Given task: Reproduce exactly the span of lines beginning at the one with "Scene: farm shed" and ending at the last line of the data below, omitting pictures.

Listing:
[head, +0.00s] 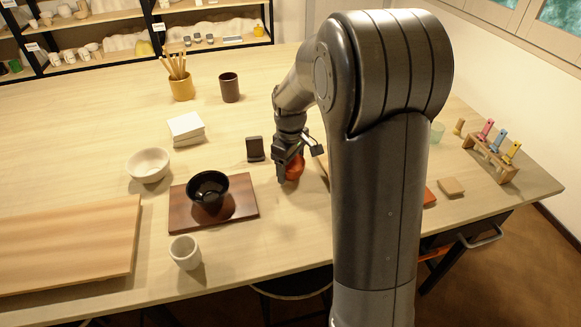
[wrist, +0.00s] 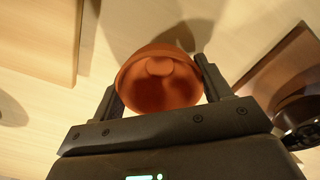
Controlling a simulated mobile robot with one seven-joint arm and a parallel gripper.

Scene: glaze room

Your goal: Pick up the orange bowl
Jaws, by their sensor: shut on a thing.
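The orange bowl (head: 294,168) is at my gripper (head: 288,172) in the head view, right of the middle of the table and partly hidden by the fingers. In the wrist view the bowl (wrist: 160,80) sits between the two fingers of my gripper (wrist: 158,85), one finger at each side. The gripper is shut on it. The bowl looks tilted toward the wrist camera. I cannot tell whether it touches the table.
A black bowl (head: 208,188) stands on a brown board (head: 247,212) to the left. Nearby are a white bowl (head: 149,165), a white cup (head: 185,252), a small dark block (head: 255,149) and white tiles (head: 186,127). A tool rack (head: 490,160) stands far right. My arm hides part of the table.

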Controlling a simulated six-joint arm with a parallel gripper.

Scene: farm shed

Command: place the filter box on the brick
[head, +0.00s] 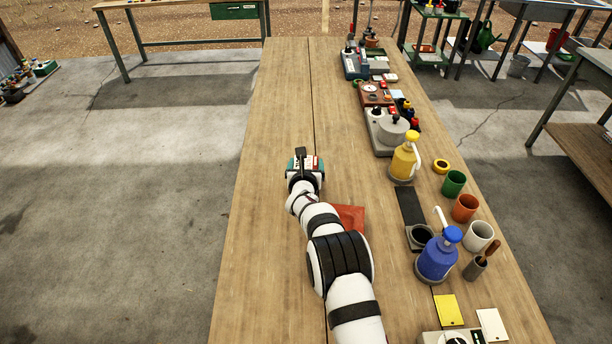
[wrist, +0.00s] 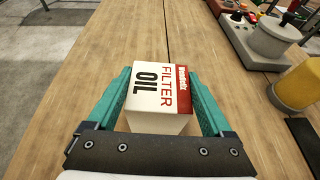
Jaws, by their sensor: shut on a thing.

Correct answer:
Scene: farm shed

Command: place the filter box on the brick
[head, +0.00s] 
[wrist, +0.00s] 
Jaws, by their sensor: shut on a thing.

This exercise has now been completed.